_Objective_
Will you output the lines between the ones holding "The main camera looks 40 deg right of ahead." and "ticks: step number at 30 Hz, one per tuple", inclusive, exactly as they stand, and only those lines, with the pictures left out?

Data items
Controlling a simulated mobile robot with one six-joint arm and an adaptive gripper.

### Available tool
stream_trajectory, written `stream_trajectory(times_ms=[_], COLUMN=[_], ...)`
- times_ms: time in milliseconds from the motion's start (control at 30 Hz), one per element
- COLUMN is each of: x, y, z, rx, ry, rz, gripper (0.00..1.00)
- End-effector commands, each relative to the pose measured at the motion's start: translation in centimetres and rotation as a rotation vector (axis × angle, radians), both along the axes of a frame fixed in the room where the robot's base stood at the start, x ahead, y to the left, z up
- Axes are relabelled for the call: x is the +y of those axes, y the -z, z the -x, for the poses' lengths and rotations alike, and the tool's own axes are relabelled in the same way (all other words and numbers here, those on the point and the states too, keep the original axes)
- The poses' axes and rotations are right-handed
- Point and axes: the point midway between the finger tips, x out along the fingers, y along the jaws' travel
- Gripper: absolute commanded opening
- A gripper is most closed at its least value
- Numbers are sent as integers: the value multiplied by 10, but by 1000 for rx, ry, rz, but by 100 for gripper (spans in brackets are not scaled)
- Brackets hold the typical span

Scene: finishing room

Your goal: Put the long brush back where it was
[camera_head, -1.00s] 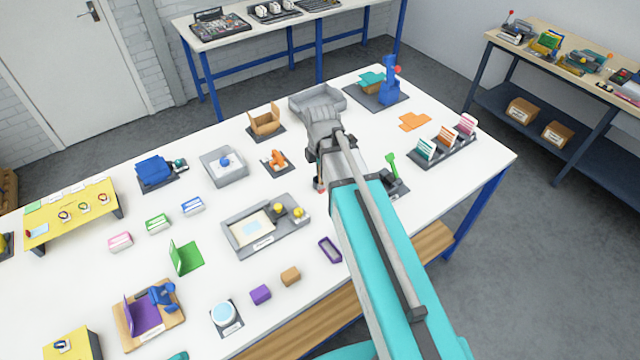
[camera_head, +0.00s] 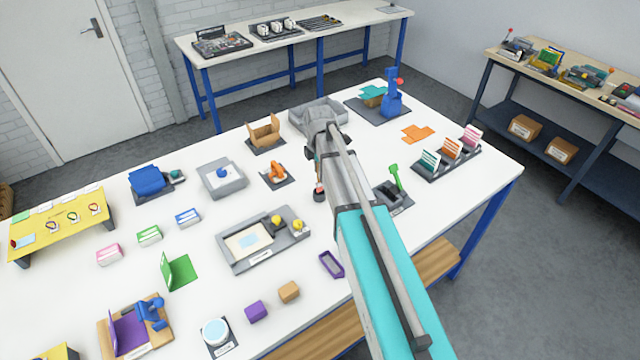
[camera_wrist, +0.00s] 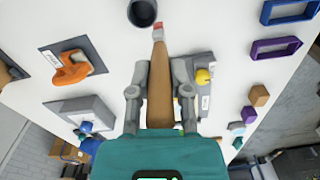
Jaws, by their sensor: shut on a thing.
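My gripper (camera_wrist: 160,80) is shut on the long brush (camera_wrist: 159,95), which has a brown wooden handle and a pinkish-red and grey end. In the wrist view that end lies close to the rim of a dark round cup (camera_wrist: 142,14); I cannot tell its height above the cup. In the head view the cup (camera_head: 319,195) stands on the white table, just left of my arm. The brush shows there only as a thin piece beside my arm, and my fingers are mostly hidden.
An orange object (camera_head: 275,171) on a dark plate stands left of the cup. A grey tray (camera_head: 254,250) with yellow knobs stands in front of it. A green-handled item (camera_head: 396,180) stands right of my arm. A grey bin (camera_head: 300,118) is behind.

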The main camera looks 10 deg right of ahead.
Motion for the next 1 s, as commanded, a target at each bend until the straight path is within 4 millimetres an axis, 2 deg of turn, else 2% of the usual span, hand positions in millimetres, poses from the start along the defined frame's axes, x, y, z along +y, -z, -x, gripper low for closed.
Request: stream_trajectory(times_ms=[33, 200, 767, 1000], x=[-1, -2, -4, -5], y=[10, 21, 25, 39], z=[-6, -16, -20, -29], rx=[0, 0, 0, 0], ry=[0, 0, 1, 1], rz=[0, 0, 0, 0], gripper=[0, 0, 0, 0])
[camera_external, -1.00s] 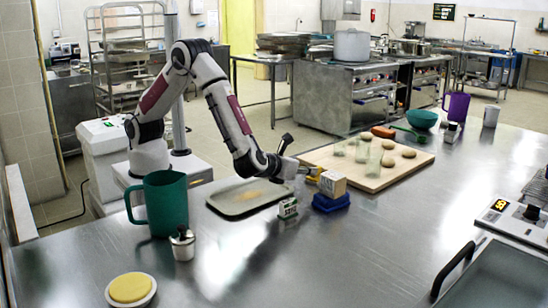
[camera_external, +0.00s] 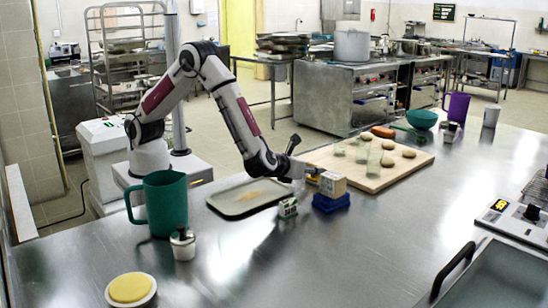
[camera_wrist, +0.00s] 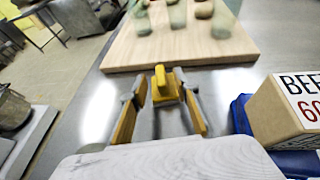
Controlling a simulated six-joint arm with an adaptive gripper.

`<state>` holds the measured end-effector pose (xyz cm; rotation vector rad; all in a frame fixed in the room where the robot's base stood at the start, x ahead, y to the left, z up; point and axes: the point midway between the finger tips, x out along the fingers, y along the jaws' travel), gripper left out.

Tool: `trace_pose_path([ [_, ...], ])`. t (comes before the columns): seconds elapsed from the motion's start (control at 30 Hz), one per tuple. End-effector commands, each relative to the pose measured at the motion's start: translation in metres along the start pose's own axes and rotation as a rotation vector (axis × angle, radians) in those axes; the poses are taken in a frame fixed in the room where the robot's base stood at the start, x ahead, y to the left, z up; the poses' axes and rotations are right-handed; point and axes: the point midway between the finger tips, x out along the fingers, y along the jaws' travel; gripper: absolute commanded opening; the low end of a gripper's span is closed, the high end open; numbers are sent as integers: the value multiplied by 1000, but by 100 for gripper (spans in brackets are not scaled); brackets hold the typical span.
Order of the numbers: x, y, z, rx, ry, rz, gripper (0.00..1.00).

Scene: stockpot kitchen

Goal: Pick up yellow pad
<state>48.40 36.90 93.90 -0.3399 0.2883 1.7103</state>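A small yellow block-like piece (camera_wrist: 166,86) with a raised upright part shows in the wrist view, just in front of the pale wooden board. My gripper (camera_wrist: 162,90) has its two yellow-lined fingers spread on either side of this piece. The right finger lies close to it; I cannot tell whether they touch. In the external view my gripper (camera_external: 306,172) is low over the table, left of the cardboard box, and largely hides the piece. A round yellow disc (camera_external: 130,287) sits in a white dish at the lower left, far from my gripper.
A cardboard box (camera_external: 333,184) stands on a blue base (camera_external: 331,202) close right of my gripper. The wooden board (camera_external: 384,180) holds glasses and rolls.

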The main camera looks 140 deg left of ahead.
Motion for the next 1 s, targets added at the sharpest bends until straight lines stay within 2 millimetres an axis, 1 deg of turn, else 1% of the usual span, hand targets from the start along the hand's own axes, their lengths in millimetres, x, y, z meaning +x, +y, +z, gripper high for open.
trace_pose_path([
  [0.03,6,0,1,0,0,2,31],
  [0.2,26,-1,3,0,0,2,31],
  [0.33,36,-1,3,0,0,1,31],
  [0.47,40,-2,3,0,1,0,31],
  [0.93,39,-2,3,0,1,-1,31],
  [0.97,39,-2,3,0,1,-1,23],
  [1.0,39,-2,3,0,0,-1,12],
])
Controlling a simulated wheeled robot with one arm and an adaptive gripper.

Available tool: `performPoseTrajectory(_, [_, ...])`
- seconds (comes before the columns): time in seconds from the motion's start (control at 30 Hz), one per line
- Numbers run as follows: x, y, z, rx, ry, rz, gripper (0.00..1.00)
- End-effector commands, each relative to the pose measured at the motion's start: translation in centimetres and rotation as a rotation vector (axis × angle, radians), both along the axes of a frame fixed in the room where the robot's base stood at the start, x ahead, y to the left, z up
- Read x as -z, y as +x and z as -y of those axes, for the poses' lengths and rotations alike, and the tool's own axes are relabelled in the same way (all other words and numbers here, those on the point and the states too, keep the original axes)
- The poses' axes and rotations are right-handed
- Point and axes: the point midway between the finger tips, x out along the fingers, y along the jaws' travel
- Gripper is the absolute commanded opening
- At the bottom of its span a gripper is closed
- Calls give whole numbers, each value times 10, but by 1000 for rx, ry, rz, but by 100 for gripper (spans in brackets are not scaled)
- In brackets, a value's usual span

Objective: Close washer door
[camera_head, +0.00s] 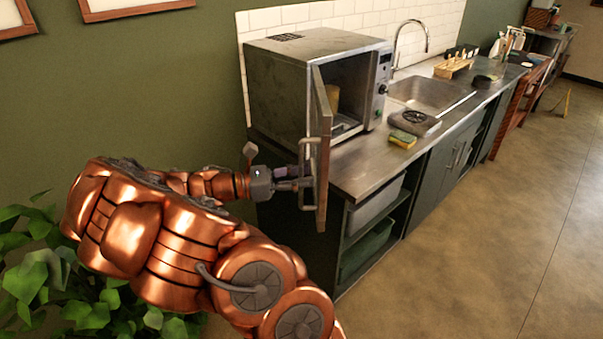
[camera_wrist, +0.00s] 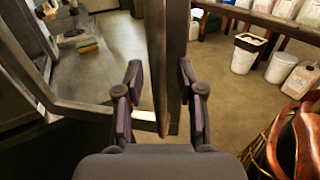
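No washer is clearly seen; the appliance with an open door is a grey microwave (camera_head: 300,85) on the counter. Its door (camera_head: 321,140) stands swung out toward the near side, with the dark cavity exposed. A grey bar handle (camera_head: 306,160) is on the door's left face. My gripper (camera_head: 298,180) is at the handle, on the outer side of the door. In the wrist view, my gripper (camera_wrist: 160,68) has its fingers apart, with an upright dark bar (camera_wrist: 157,45) between them. The right finger appears close to or touching the bar. I cannot tell whether this bar is the handle or door edge.
The steel counter (camera_head: 365,170) holds a sponge (camera_head: 403,138), a dark grey item (camera_head: 414,122) and a sink (camera_head: 432,95). Open shelves lie below the door. A plant (camera_head: 45,270) stands at lower left. The floor (camera_head: 480,240) at right is clear. Buckets (camera_wrist: 243,52) show in the wrist view.

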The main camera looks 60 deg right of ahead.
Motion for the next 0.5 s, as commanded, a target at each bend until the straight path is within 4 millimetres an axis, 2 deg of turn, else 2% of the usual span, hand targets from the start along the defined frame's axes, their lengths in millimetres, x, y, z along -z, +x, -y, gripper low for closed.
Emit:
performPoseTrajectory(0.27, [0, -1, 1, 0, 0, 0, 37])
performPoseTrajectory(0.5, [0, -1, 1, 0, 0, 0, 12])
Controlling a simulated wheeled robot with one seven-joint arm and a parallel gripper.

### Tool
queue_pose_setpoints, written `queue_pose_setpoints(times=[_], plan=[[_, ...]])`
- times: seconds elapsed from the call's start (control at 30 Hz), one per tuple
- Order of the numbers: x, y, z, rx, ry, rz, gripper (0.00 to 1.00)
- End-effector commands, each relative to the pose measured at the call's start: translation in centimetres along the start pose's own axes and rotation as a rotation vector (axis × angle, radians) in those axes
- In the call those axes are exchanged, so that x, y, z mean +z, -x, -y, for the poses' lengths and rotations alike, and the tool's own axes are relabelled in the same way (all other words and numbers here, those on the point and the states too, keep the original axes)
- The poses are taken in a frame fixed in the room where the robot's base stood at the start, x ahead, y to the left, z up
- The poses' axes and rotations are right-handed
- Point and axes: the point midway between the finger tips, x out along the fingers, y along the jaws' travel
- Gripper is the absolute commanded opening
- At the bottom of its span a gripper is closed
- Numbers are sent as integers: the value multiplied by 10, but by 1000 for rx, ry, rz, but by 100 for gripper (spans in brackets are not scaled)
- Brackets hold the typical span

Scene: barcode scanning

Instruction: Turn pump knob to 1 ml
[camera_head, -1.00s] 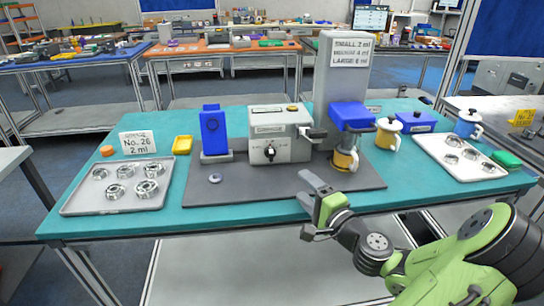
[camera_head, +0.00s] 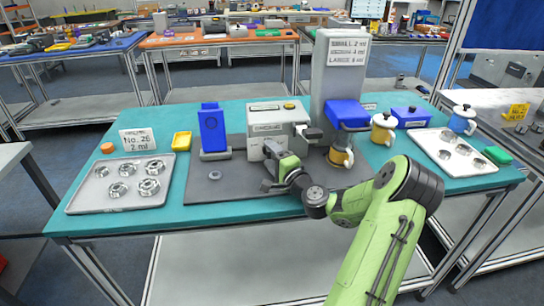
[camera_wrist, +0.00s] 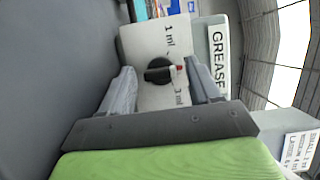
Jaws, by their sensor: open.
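The pump is a light grey box (camera_head: 262,118) on a dark mat in the head view. In the wrist view its panel (camera_wrist: 150,40) shows sideways, with "1 ml" and "3 ml" labels and "GREASE" lettering. Its black knob (camera_wrist: 158,71) has a red-and-white pointer mark aimed right in the picture, between the two labels. My gripper (camera_wrist: 160,68) is open, with one finger on each side of the knob and gaps showing; contact cannot be told. In the head view my gripper (camera_head: 270,166) is in front of the pump and hides the knob.
A blue upright device (camera_head: 212,130) stands left of the pump. A tall grey dispenser (camera_head: 340,75) with a blue head and a mug stands right. Trays of metal parts (camera_head: 82,203) lie at both ends.

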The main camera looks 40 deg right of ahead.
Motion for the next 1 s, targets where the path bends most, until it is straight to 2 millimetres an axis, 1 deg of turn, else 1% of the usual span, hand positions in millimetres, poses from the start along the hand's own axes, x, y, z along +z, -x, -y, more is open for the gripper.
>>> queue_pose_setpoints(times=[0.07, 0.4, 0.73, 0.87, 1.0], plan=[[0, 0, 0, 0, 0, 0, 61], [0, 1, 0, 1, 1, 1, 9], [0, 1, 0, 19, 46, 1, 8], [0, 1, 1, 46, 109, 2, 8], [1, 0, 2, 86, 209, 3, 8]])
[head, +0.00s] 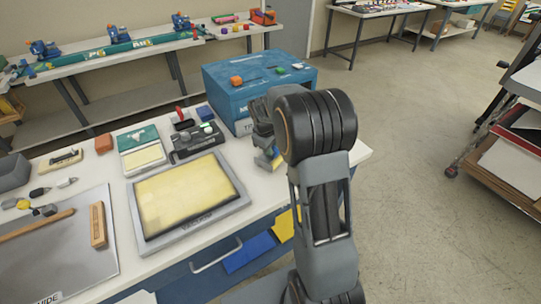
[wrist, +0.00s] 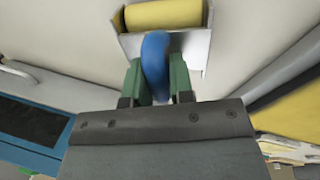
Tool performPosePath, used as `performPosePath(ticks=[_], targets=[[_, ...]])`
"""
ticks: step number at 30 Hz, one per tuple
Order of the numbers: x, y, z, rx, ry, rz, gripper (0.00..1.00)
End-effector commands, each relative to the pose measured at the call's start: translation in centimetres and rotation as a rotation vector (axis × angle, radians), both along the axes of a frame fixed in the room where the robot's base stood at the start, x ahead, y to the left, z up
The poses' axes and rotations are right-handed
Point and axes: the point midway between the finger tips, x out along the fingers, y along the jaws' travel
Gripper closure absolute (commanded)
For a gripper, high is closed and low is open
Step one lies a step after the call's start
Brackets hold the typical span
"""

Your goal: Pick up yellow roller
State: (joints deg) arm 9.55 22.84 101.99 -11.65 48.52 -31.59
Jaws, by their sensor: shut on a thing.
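My gripper (wrist: 157,84) is shut on this handle, with a finger on each side. In the head view, a small part of the blue handle (head: 265,161) and a bit of yellow show left of my arm, near the table's right end. My arm hides most of the gripper there. Whether the roller touches the table cannot be told.
A blue box (head: 225,95) with small coloured items on top stands just behind my gripper. A framed yellow screen (head: 235,205) lies on the white table to the left. Small devices and a grey mat (head: 60,255) with tools lie farther left. Open floor (head: 420,200) is at right.

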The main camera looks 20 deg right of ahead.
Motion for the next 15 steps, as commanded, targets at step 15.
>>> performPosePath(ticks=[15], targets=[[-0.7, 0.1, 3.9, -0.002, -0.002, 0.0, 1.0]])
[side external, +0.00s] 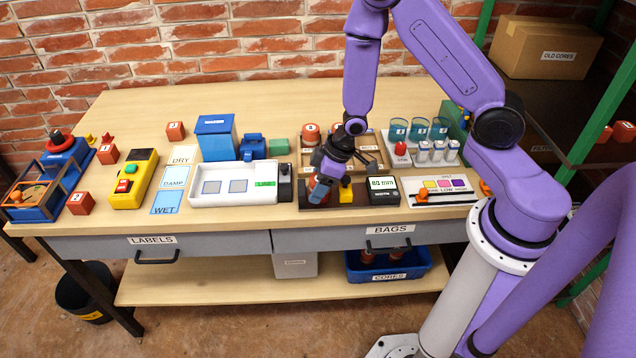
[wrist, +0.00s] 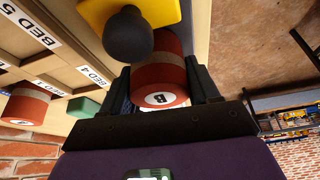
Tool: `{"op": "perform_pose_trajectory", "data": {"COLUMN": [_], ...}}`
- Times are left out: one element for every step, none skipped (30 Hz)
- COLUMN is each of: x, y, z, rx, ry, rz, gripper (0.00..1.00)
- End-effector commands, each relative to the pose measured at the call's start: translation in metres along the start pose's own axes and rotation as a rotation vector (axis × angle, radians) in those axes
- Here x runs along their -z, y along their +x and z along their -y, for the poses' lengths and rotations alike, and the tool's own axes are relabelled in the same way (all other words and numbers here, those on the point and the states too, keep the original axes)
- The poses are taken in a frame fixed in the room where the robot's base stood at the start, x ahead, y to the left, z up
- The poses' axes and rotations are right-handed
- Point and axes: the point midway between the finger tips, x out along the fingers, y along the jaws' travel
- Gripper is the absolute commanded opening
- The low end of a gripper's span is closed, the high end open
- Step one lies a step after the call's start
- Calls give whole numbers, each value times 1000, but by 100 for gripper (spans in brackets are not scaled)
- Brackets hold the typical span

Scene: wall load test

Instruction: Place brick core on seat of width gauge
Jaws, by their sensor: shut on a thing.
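My gripper (side external: 326,178) points down over the left part of the width gauge. It is shut on a red brick core (wrist: 160,75) with a pale band and a white end label, held between the two dark fingers. The width gauge has a dark base, a yellow jaw (side external: 346,190) with a black knob (wrist: 128,38), and a display box (side external: 383,190) reading about 80 mm. The yellow jaw is close beside the core. The seat is mostly hidden; I cannot tell whether the core touches it.
A wooden tray with BED labels (wrist: 40,32) stands behind the gauge, with another red core (wrist: 25,104) at it. A white tray (side external: 210,197) lies left of the gauge and a coloured scale board (side external: 440,198) lies right.

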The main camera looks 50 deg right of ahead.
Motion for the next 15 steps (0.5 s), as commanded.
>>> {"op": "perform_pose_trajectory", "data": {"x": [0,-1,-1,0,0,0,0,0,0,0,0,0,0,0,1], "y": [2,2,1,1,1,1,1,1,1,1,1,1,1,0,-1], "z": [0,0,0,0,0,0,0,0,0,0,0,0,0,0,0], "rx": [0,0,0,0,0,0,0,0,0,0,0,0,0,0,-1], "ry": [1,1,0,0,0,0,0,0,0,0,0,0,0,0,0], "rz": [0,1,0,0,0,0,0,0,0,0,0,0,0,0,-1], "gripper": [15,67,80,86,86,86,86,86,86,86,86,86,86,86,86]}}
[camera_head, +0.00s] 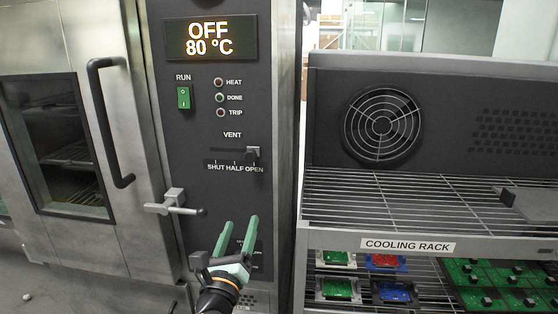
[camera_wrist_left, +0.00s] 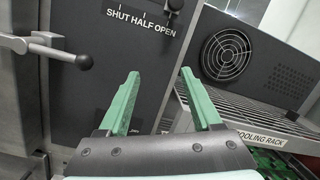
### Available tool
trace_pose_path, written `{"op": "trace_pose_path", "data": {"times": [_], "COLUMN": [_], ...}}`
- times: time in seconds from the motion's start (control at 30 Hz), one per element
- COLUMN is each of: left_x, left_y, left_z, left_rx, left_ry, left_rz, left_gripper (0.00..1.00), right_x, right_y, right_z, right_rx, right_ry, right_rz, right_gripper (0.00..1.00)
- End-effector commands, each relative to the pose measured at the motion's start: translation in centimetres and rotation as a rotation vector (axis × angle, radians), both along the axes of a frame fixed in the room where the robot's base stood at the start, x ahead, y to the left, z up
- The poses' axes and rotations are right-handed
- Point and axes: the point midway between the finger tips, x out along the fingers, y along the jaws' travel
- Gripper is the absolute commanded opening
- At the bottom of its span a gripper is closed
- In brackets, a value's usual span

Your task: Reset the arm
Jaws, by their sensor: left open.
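My left gripper (camera_head: 238,237) is in front of the dark control panel (camera_head: 215,190) of the oven, below the vent slider. Its two green fingers are apart with nothing between them. In the left wrist view the open fingers (camera_wrist_left: 158,98) point up at the panel, and the gap between them is empty. The vent slider (camera_head: 253,153) sits at the OPEN end of its scale, above the gripper and apart from it. My right gripper is in neither view.
The oven door (camera_head: 60,140) with its long handle (camera_head: 108,125) is at left. A latch lever (camera_head: 175,203) sticks out left of the gripper. The display (camera_head: 210,38) reads OFF, 80 °C. At right stands the cooling rack (camera_head: 400,205), with boards on the level below.

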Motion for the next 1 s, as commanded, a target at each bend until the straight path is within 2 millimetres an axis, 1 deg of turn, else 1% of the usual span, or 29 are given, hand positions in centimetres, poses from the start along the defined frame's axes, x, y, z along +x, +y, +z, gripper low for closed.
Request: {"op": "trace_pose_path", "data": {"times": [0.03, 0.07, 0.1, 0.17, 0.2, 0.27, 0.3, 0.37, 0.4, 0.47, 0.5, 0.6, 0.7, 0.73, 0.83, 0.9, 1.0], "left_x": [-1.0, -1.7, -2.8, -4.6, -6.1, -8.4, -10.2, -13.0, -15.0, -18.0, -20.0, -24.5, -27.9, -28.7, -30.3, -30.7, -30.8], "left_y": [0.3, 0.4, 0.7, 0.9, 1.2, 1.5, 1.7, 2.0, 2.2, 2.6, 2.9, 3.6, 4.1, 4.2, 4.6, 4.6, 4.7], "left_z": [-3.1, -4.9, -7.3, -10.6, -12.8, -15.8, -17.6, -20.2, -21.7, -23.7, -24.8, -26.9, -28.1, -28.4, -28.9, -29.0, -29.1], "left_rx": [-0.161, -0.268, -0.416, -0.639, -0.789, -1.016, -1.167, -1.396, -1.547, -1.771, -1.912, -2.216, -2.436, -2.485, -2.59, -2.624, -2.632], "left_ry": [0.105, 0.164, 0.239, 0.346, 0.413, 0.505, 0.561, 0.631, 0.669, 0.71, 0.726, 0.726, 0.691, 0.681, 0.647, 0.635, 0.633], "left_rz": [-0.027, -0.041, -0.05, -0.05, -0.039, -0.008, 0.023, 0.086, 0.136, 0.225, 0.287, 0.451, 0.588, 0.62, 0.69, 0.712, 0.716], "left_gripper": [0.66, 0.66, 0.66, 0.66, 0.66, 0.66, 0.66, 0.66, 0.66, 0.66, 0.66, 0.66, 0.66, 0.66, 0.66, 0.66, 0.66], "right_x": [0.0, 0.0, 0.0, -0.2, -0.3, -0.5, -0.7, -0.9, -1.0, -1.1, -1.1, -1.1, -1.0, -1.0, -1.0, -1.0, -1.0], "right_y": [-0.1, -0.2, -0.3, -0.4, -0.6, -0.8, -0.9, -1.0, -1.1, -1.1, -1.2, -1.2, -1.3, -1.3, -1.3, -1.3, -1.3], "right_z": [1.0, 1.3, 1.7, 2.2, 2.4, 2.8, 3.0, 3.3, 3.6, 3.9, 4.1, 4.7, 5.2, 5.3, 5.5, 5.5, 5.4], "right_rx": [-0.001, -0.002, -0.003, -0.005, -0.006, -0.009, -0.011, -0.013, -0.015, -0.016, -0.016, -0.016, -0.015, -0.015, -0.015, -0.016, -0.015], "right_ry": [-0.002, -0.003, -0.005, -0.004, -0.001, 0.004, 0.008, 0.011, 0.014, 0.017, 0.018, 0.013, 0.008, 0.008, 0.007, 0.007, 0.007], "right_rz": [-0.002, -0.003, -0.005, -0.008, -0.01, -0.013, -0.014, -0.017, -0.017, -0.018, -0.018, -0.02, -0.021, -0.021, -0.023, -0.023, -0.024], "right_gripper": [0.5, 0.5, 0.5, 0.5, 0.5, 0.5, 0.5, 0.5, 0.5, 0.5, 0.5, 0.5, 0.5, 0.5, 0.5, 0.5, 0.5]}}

_Correct result_
The main camera looks 40 deg right of ahead.
Motion for the next 1 s, targets where the path bends most, until it is straight to 2 millimetres an axis, 1 deg of turn, else 1% of the usual span, hand positions in millimetres, poses from the start along the hand's own axes, x, y, z along +z, -x, -y, more is open for the gripper.
>>> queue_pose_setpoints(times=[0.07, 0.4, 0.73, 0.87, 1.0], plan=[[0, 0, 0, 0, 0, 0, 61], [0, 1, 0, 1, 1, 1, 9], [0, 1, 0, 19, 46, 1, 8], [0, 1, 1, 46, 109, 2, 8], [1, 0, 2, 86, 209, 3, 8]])
[head, +0.00s] 
[wrist, +0.00s] 
Tool performPosePath, used as `performPosePath(ticks=[_], targets=[[_, ...]])`
"""
ticks: step number at 30 Hz, one per tuple

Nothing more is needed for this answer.